• _WHAT THIS TASK INVOLVES_: Using the listing below, select the lines with the word "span" and copy them.

• _DATASET SECTION_:
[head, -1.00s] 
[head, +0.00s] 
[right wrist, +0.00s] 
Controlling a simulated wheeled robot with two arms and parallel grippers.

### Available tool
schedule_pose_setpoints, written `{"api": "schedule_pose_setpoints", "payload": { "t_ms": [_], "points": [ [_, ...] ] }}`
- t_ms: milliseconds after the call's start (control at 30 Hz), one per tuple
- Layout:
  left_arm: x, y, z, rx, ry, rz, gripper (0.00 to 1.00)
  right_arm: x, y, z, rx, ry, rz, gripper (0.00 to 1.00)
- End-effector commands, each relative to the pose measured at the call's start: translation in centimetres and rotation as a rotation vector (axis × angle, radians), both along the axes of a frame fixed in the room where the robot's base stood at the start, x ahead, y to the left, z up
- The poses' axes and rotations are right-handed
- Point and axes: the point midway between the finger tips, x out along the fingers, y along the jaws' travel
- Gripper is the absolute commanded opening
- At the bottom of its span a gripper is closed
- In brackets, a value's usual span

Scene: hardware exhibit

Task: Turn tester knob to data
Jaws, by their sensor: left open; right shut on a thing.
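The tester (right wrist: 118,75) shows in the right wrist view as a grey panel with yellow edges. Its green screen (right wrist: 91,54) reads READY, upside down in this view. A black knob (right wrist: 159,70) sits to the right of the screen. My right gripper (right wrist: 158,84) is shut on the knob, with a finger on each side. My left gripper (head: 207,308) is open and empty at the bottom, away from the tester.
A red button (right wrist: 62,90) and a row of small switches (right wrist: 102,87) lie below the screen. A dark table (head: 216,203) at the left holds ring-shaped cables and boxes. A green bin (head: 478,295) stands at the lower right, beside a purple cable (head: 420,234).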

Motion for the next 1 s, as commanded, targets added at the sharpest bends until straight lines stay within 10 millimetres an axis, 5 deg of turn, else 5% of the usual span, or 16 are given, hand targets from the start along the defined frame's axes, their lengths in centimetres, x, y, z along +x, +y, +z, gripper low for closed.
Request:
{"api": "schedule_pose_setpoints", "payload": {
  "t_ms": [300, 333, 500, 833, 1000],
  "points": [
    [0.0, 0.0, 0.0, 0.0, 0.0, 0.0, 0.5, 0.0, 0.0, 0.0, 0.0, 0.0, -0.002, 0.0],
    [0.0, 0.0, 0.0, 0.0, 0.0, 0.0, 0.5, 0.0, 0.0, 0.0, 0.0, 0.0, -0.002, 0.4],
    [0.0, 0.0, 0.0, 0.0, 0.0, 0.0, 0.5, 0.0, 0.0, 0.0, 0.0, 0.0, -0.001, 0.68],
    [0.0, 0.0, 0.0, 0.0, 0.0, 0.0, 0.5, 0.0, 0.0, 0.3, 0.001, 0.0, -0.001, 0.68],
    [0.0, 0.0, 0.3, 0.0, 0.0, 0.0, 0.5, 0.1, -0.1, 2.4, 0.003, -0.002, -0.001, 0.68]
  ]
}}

• _SOLUTION BELOW_:
- At the bottom of its span a gripper is closed
- In brackets, a value's usual span
Motion for the next 1 s, as commanded, targets added at the sharpest bends until straight lines stay within 10 millimetres an axis, 5 deg of turn, else 5% of the usual span, or 16 are given, hand targets from the start along the defined frame's axes, their lengths in centimetres, x, y, z along +x, +y, +z, gripper low for closed.

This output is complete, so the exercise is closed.